Personally, I think his decision to withdraw from the Open and to put his family first is awesome and a credit to his character and him as a father. As dads, we need to try and balance our work with our home lives and all too often work is what wins.
In an interview with the New York Times, Mickelson said his decision to skip the Open to attend the graduation, where his daughter Amanda is making a speech, was an easy one.
“As I look back on life, this is a moment I’ll always cherish and be glad I was present,” said Mickelson.
In the same article, Mickelson’s wife, Amy, said she was proud of her husband.
“Phil desperately, desperately wants to win the U.S. Open,” she said. “I would have totally understood had he needed to play the U.S. Open. We could have done a video or this or that.”

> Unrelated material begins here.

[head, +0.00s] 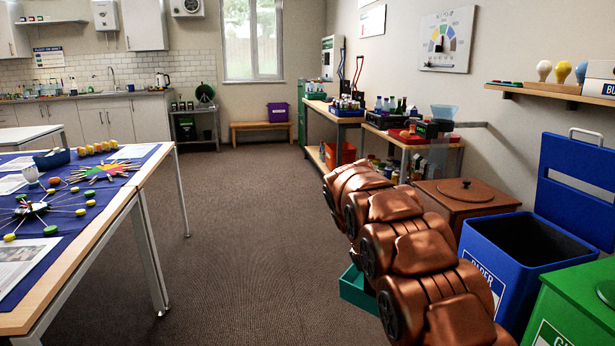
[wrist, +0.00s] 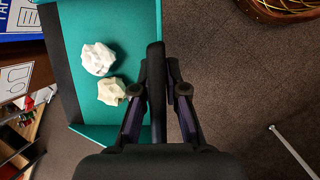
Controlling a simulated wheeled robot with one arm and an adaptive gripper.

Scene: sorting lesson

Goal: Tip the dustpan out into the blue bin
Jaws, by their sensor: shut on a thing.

This isn’t the first time Mickelson has put his family ahead of golf. In 1999, Amy was pregnant with Amanda and Mickelson promised that he would leave the U.S. Open at Pinehurst, regardless of his position on the leaderboard if she were to go into labor – which she did and he left shorty after finishing second behind Payne Stewart.
Eighteen years later, Mickelson is continuing to keep his promise to put his family first. Keep up the great work Phil and thank you for being a shining example of what a father should be.